**Exercise details**
Print every entry exactly as written.

**Material supplied**
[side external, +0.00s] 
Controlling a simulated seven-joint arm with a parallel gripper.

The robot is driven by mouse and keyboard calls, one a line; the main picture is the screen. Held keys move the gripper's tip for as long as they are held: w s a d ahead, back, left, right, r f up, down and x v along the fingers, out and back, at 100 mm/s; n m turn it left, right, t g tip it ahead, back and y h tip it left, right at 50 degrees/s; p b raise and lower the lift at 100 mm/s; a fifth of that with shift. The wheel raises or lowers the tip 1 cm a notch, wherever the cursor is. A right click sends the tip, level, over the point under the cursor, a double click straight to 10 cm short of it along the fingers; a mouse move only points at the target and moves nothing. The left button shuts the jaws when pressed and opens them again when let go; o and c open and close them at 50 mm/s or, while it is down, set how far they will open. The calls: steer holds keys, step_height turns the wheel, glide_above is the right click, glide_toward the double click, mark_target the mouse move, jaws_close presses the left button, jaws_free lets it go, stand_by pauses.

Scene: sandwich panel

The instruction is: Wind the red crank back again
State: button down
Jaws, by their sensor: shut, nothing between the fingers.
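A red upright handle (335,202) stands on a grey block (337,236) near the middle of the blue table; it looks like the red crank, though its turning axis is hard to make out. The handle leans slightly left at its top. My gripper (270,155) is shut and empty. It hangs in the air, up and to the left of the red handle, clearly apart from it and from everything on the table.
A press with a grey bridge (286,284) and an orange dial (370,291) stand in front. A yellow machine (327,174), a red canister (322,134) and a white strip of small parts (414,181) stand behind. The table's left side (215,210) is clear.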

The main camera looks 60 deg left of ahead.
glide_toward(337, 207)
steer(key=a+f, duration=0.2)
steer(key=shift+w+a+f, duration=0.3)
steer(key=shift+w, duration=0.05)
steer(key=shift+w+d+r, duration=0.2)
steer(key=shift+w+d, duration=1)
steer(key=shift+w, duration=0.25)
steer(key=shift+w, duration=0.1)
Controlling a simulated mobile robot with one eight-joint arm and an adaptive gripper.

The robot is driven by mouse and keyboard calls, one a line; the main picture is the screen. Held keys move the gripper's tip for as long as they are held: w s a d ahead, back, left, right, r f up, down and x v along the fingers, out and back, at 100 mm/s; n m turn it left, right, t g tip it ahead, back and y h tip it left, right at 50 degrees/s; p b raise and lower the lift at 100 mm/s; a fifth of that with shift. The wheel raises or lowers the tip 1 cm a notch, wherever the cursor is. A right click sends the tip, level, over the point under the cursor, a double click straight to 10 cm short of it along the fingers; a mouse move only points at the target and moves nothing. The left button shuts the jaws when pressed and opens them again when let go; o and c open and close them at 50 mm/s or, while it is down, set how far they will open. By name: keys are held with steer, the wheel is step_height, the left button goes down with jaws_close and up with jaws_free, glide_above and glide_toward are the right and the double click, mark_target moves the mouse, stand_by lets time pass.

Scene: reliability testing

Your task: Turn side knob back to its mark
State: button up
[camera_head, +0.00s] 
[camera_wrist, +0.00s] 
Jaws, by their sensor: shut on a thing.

**Answer to this problem**
[side external, +0.00s] 
Controlling a simulated seven-joint arm with a parallel gripper.

The robot is driven by mouse and keyboard calls, one a line; the main picture is the screen. Held keys move the gripper's tip for as long as they are held: w s a d ahead, back, left, right, r f up, down and x v along the fingers, out and back, at 100 mm/s; n m turn it left, right, t g tip it ahead, back and y h tip it left, right at 50 degrees/s; p b raise and lower the lift at 100 mm/s; a fifth of that with shift. The wheel raises or lowers the tip 1 cm a notch, wherever the cursor is. A right click sends the tip, level, over the point under the cursor, a double click straight to 10 cm short of it along the fingers; a mouse move only points at the target and moves nothing. The left button shuts the jaws when pressed and opens them again when let go; o and c open and close them at 50 mm/s or, while it is down, set how far they will open. The calls: steer holds keys, step_height turns the wheel, glide_above is the right click, glide_toward the double click, mark_target the mouse move, jaws_close presses the left button, jaws_free lets it go, stand_by pauses.

Scene: sandwich panel

The instruction is: Wind the red crank back again
State: button down
Jaws, by their sensor: shut, nothing between the fingers.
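A red upright handle (335,202) stands on a grey block (337,236) near the middle of the blue table; it looks like the red crank, though its turning axis is hard to make out. The handle leans slightly left at its top. My gripper (270,155) is shut and empty. It hangs in the air, up and to the left of the red handle, clearly apart from it and from everything on the table.
A press with a grey bridge (286,284) and an orange dial (370,291) stand in front. A yellow machine (327,174), a red canister (322,134) and a white strip of small parts (414,181) stand behind. The table's left side (215,210) is clear.

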The main camera looks 60 deg left of ahead.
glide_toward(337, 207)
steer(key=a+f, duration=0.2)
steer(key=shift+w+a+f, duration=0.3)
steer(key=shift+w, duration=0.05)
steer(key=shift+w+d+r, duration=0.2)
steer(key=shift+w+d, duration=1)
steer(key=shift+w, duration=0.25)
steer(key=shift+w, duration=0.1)
Controlling a simulated mobile robot with one eight-joint arm and an adaptive gripper.

The robot is driven by mouse and keyboard calls, one a line; the main picture is the screen. Held keys move the gripper's tip for as long as they are held: w s a d ahead, back, left, right, r f up, down and x v along the fingers, out and back, at 100 mm/s; n m turn it left, right, t g tip it ahead, back and y h tip it left, right at 50 degrees/s; p b raise and lower the lift at 100 mm/s; a fifth of that with shift. The wheel raises or lowers the tip 1 cm a notch, wherever the cursor is. A right click sends the tip, level, over the point under the cursor, a double click straight to 10 cm short of it along the fingers; a mouse move only points at the target and moves nothing. The left button shuts the jaws when pressed and opens them again when let go; o and c open and close them at 50 mm/s or, while it is down, set how far they will open. By name: keys are held with steer, the wheel is step_height, the left button goes down with jaws_close and up with jaws_free, glide_above and glide_toward are the right and the double click, mark_target moves the mouse, stand_by lets time pass.

Scene: reliability testing

Your task: Turn side knob back to its mark
State: button up
[camera_head, +0.00s] 
[camera_wrist, +0.00s] 
Jaws, by their sensor: shut on a thing.

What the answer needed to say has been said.